Review: In terms of plot, 'the 400 Blows' is re-fried neo-realism; the scenes where the adolescent hero Antoine is locked up like an animal and sent to a borstal, is so manipulative, even de Sica might have balked. What makes 'Blows' film the masterpiece it is, is Truffaut's style, galvanised by freedom: personal freedom, freedom from the dead French cinema past, freedom from the studio, freedom to break the rules.

He doesn't quite do the latter - the film is meticulously classical in its structure - but there is a bracing fresh air throughout, the camera as light and supple as a wave of the hand, Truffaut willing to assert comedy in the most dismal situations, relishing digressions, gags, unexpected bloopers, horseplay.

'Blows' is a film about entrapment, but if Antoine is caged and institutionalised, he also finds freedom caged at the funfair, where a zoetrope-like cylinder gives him a new way of looking at the world, just as Truffaut takes cinema back to year zero, starting again, making the world and our eyes new again. 'Blows' makes you feel anything is possible, even if 40 years of formulaic mundanity suggests otherwise.

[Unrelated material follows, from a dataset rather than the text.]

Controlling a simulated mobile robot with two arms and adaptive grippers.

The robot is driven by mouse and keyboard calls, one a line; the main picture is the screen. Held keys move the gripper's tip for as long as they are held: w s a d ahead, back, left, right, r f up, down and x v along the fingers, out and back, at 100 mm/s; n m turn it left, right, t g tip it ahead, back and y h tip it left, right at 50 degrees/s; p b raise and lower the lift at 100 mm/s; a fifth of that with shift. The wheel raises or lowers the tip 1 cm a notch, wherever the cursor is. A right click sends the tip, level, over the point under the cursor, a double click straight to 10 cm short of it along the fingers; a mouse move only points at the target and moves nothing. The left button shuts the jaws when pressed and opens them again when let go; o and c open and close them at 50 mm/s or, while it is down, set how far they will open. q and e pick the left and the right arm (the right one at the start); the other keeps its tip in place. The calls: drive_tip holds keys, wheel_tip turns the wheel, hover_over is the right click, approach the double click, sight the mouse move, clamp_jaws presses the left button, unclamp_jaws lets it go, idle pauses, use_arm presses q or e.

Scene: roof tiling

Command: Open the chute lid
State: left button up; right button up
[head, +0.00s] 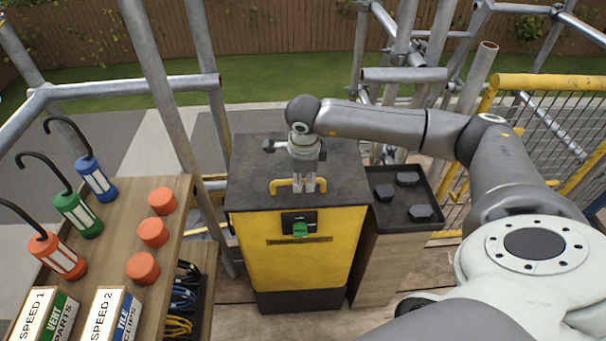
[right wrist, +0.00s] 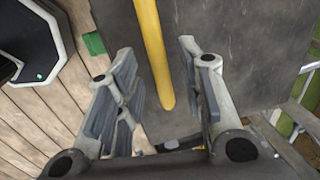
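The chute is a yellow box (head: 300,262) with a flat dark grey lid (head: 340,178), which lies shut on top. A yellow bar handle (head: 281,184) stands near the lid's front edge. My right gripper (head: 309,187) points down over the handle. In the right wrist view, the yellow handle (right wrist: 153,55) runs between the two spread fingers of my right gripper (right wrist: 157,65), with a gap on each side. A dark latch plate with a green tab (head: 300,230) sits on the chute's front, below the handle. My left gripper is out of view.
A wooden cabinet with a black tray (head: 432,220) of dark hexagonal pieces stands right of the chute. At left, a wooden table (head: 185,215) holds orange discs, hooked lamps and labelled boxes. Scaffold poles (head: 206,75) rise behind and left of the chute.

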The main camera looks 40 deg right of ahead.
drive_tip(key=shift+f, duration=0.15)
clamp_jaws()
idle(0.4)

When Antoine famously runs across a beach, the very sand seems to move under him. Like the chapter in Joyce's 'Ulysses' it quotes, we are asked to transform a rigid external world with our minds.

Rating: 5 stars
Summary: Beautiful film deserves a beautiful transfer
Review: As other reviews say, this film is outstanding - moving, and unrelentingly true in its depiction of oppressed youth. Like another classic of French cinema, 'Rififi', it combines realism with lyricism. Shame then about the quality of the DVD transfer - there is notable and recurrent distortion in the voices (fortunately the music is largely unaffected), and the image lacks clarity and contrast. At the moment there is no alternative to this (FoxLorber) version, so I would encourage anyone vacillating to buy it anyway - Truffaut's work is that good, and despite obvious shortcomings the transfer remains readily watchable; but it's strange how the classics of cinema fail to receive the technical treatment they deserve.

Rating: 5 stars
Summary: A film for all time
Review: Like many of the reviewers here, I find it very hard to sum up what this film says to me.

First of all, it really doesn't "say" much of anything if you are thinking that every piece of art must be didactic, or have a little moral point to make.

The film reminds me of the tales of Chekhov, where people portrayed with brilliant realism do some things, and suddenly realize, with a shock, the nature of reality and what it is exactly that they are doing.

This film on the surface is just the tale of a boy being brought up in a dysfunctional Parisian family, and what happens to him. That's all! But it is a movie that will make you think profoundly, and make you feel profoundly. Because the characters are so real. The familiar figure of a neglectful mother, concerned only for her looks and her status, in this film makes one demand: but how could she neglect this boy? What harm has she ever been done by the young one?

As the film moves along, you will see the nature of the "harm" done to her, and understand her a bit better, but in the end you must face up to an overwhelming sadness at the human insensitivity displayed by almost all the "grown-ups" in this film. They cast the Antoine Doinel character to his fate with hardly a backward glance.

In sum, a film for the ages. And a good proof that, yes, films can be important works of art.

Highest recommendation!

Rating: 5 stars
Summary: Deeply moving...
Review: I have seen a number of Truffaut movies over the years and had always meant to take this one in. I was aware of the Antoine Doinel series and had seen "Stolen Kisses." That film was much lighter fare, however, and I was not at all prepared for the emotional impact that this earlier film would have.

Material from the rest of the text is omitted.